Thank goodness for the typechecker

You may have gathered that Epigram 2 features some hardwired universes: enumerations, signatures, datatypes, propositions. The first three of these are themselves coded via datatypes (why stop there, I now ask myself?) and they all involve some fairly hairy looking operators doing rather generic stuff. Correspondingly, we get to hardwire the codes of these datatypes, the types of the operators, and all that stuff. In effect, we’re writing chunks of Epigram in Epigram, but from the inside out. Fortunately, core Epigram 2 now has a functioning typechecker oce more, which means we can tell the machine to typecheck all the hardwired stuff, slightly increasing the probability that we hardwired it right.

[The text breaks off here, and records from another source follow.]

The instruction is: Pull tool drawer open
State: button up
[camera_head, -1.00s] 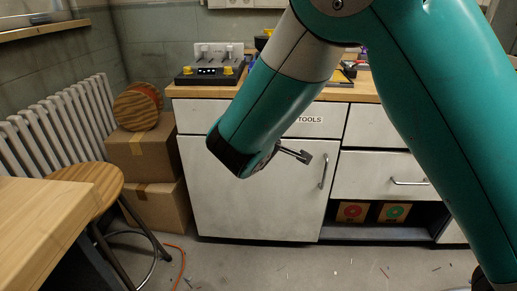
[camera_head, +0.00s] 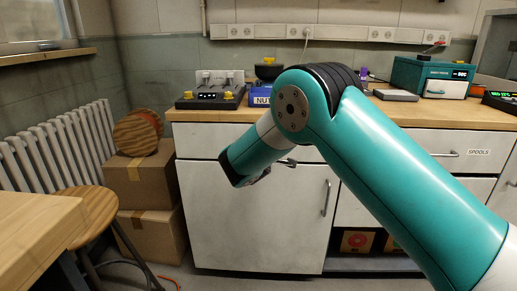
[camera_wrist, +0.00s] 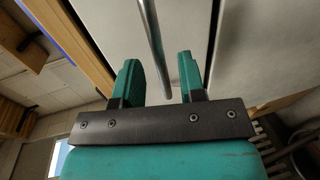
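The tool drawer (camera_head: 200,142) is the pale drawer front under the bench top; my arm covers most of it and its label. No gap shows at its edges, so it looks closed. In the wrist view, its metal bar handle (camera_wrist: 153,35) runs lengthwise between the two fingers of my gripper (camera_wrist: 159,78). The fingers are open, one on each side of the bar, with visible space on both sides. The lower end of the bar shows between the fingers.
Below is a cabinet door with an upright handle (camera_head: 326,197). The SPOOLS drawer (camera_head: 470,153) is to the right. The bench top (camera_head: 205,115) carries a power unit, a blue bin and a teal box. A stool (camera_head: 88,208) and cardboard boxes (camera_head: 150,235) stand left.

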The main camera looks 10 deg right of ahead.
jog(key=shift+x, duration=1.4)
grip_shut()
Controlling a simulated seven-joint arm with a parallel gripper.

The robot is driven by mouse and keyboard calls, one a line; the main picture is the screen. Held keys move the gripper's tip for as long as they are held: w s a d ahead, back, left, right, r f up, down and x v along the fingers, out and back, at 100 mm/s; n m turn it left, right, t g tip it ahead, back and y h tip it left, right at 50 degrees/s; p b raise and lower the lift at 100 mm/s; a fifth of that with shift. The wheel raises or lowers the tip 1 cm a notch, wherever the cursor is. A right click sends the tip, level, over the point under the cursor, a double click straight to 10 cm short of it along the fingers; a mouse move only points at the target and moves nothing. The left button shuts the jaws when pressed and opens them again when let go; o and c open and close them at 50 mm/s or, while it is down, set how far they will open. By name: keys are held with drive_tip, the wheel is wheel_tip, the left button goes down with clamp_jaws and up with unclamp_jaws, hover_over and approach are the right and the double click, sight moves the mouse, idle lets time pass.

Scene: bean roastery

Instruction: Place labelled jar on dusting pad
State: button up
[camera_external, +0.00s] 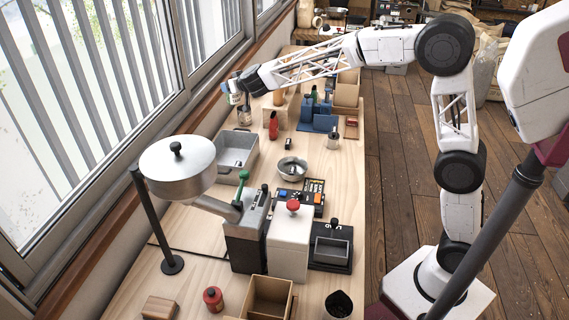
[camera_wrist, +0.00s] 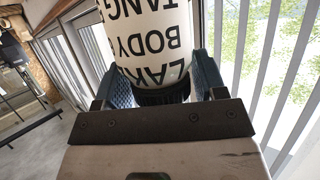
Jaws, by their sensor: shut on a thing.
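My gripper (camera_external: 243,86) is at the far left of the bench, raised above it near the window. It is shut on the labelled jar (camera_external: 234,98), a white cylinder. In the wrist view the jar (camera_wrist: 150,40) stands between my gripper's two blue-grey finger pads (camera_wrist: 162,88), with bold black lettering upside down and a dark ribbed end nearest me. I cannot pick out the dusting pad for certain. A flat blue piece (camera_external: 318,123) with an upright blue part lies on the bench to the right of my gripper.
A dark-topped container (camera_external: 244,116) shows just below the jar. A red canister (camera_external: 273,125), a grey tray (camera_external: 237,149) and a metal bowl (camera_external: 292,167) stand nearby. A round metal hopper (camera_external: 178,165) on a dark post rises in front. The wooden bench (camera_external: 345,180) has bare patches on its right.

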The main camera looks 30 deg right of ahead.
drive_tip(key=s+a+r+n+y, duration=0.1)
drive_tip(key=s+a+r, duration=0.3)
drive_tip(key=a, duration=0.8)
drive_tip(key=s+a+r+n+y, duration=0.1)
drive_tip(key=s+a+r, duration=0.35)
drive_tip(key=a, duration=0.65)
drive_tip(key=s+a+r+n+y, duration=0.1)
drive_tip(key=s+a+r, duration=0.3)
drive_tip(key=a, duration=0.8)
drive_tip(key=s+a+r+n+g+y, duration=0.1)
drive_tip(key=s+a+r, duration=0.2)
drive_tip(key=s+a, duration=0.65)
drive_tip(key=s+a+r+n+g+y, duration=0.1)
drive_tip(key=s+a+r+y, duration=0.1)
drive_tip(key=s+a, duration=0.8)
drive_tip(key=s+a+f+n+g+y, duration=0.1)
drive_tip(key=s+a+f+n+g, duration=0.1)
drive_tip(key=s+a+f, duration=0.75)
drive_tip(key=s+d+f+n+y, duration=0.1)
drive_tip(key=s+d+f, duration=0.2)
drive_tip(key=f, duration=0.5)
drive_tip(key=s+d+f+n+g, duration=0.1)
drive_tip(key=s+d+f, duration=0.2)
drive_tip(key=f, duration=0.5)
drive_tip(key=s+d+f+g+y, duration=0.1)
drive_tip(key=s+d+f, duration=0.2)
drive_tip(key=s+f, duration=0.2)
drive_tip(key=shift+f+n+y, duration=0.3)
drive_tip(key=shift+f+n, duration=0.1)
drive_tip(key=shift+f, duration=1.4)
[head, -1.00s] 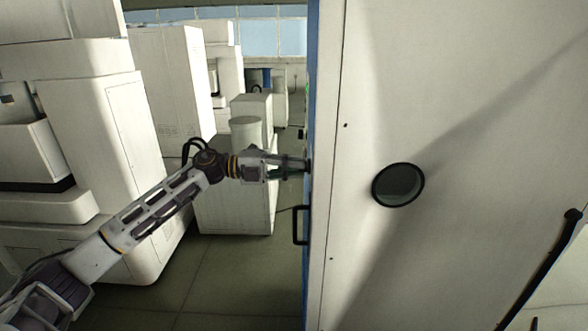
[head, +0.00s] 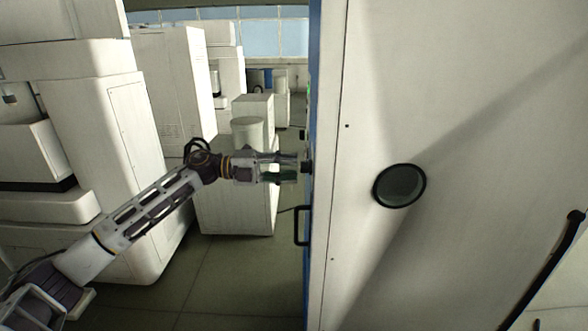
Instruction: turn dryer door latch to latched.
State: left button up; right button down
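The dryer (head: 470,90) is the large white cabinet filling the right side, its blue front seen almost edge-on. A small dark knob (head: 307,167), which looks like the door latch, sticks out from that front; its turn position cannot be read from this angle. My left gripper (head: 296,168) is just left of the knob, level with it, with its two fingers apart, one above the other. Nothing shows between the fingers, and a small gap seems to separate the fingertips from the knob. My right gripper is not in view.
A black bar handle (head: 299,226) stands out from the blue front below the knob. A white cabinet (head: 235,205) with a round canister (head: 247,132) on it stands behind my left gripper. White machines (head: 110,150) line the left. Floor (head: 235,275) is clear between.

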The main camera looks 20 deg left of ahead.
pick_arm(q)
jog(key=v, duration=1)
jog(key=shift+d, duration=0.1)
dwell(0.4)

I should explain: we’ve been transposing the code so that each universe has its own file, explaining its syntax, typing rules, and so on; some extremely dumb utilities carve up the universe files and slot the relevant pieces into the syntax, the typechecker, ya da ya da. And now, each file of goodies comes with its lump of regression testing, ready to be glommed together and run at kickoff. There’s a word beginning with ‘a’. It’s ‘algebra’.

Tomorrow…oops, later today…it’ll be time to bolt the core that I’ve been refactoring into the proof state navigator that Nicolas and Peter have been building. Manual merge delight. I’ve still got a chunk of stuff to shift before the core is fully operational, but at least I can see the tunnel in the middle of the tunnel.